● **Task to complete**
Repeat every line of the data exactly, but not the pictures.

● **Information shown**
** Begin **

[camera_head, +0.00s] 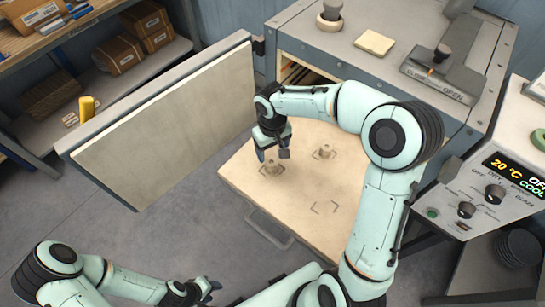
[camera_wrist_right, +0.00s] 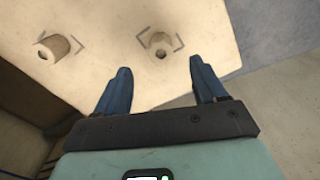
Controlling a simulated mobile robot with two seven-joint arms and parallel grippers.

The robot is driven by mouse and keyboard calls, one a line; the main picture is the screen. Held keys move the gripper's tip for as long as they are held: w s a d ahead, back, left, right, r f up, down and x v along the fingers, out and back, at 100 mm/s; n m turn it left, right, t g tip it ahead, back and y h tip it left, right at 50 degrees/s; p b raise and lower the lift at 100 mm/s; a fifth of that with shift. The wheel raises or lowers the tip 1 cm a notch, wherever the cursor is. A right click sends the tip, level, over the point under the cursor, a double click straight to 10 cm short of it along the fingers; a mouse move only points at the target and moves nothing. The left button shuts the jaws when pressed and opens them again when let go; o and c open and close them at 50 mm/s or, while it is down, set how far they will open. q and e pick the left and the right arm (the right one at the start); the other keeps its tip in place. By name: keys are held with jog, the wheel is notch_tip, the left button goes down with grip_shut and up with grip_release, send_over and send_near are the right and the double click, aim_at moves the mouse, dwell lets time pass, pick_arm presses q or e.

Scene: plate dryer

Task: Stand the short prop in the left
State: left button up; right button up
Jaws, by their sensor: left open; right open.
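Two small cream props stand on the pale kiln shelf (camera_head: 292,192). The left prop (camera_head: 272,167) stands within dark corner marks at the shelf's left; the other prop (camera_head: 324,151) stands further right and back. I cannot tell which is shorter. My right gripper (camera_head: 272,153) is open and empty, just above the left prop, apart from it. In the right wrist view, one prop (camera_wrist_right: 157,43) shows beyond and between the open fingertips (camera_wrist_right: 162,73), and the other prop (camera_wrist_right: 55,47) is to the left. My left gripper (camera_head: 206,290) is open and empty, low over the floor.
The kiln door (camera_head: 175,125) stands open left of the shelf. The kiln body (camera_head: 395,60) is behind, with a loose slab (camera_head: 375,42) on top. A control box (camera_head: 490,190) stands at right. A marked spot (camera_head: 325,207) on the shelf's front right is bare.

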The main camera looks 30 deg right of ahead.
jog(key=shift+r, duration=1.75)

** End **

● **Solved exercise**
[camera_head, +0.00s] 
[camera_wrist_right, +0.00s] 
Controlling a simulated mobile robot with two seven-joint arms and parallel grippers.

The robot is driven by mouse and keyboard calls, one a line; the main picture is the screen. Held keys move the gripper's tip for as long as they are held: w s a d ahead, back, left, right, r f up, down and x v along the fingers, out and back, at 100 mm/s; n m turn it left, right, t g tip it ahead, back and y h tip it left, right at 50 degrees/s; p b raise and lower the lift at 100 mm/s; a fifth of that with shift. The wheel raises or lowers the tip 1 cm a notch, wherever the cursor is. A right click sends the tip, level, over the point under the cursor, a double click straight to 10 cm short of it along the fingers; a mouse move only points at the target and moves nothing. The left button shuts the jaws when pressed and opens them again when let go; o and c open and close them at 50 mm/s or, while it is down, set how far they will open. q and e pick the left and the right arm (the right one at the start); the other keeps its tip in place. By name: keys are held with jog, the wheel is notch_tip, the left button goes down with grip_shut and up with grip_release, send_over and send_near are the right and the double click, aim_at moves the mouse, dwell lets time pass, pick_arm presses q or e.

Scene: plate dryer

Task: Stand the short prop in the left
State: left button up; right button up
Jaws, by their sensor: left open; right open.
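Two small cream props stand on the pale kiln shelf (camera_head: 292,192). The left prop (camera_head: 272,167) stands within dark corner marks at the shelf's left; the other prop (camera_head: 324,151) stands further right and back. I cannot tell which is shorter. My right gripper (camera_head: 272,153) is open and empty, just above the left prop, apart from it. In the right wrist view, one prop (camera_wrist_right: 157,43) shows beyond and between the open fingertips (camera_wrist_right: 162,73), and the other prop (camera_wrist_right: 55,47) is to the left. My left gripper (camera_head: 206,290) is open and empty, low over the floor.
The kiln door (camera_head: 175,125) stands open left of the shelf. The kiln body (camera_head: 395,60) is behind, with a loose slab (camera_head: 375,42) on top. A control box (camera_head: 490,190) stands at right. A marked spot (camera_head: 325,207) on the shelf's front right is bare.

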The main camera looks 30 deg right of ahead.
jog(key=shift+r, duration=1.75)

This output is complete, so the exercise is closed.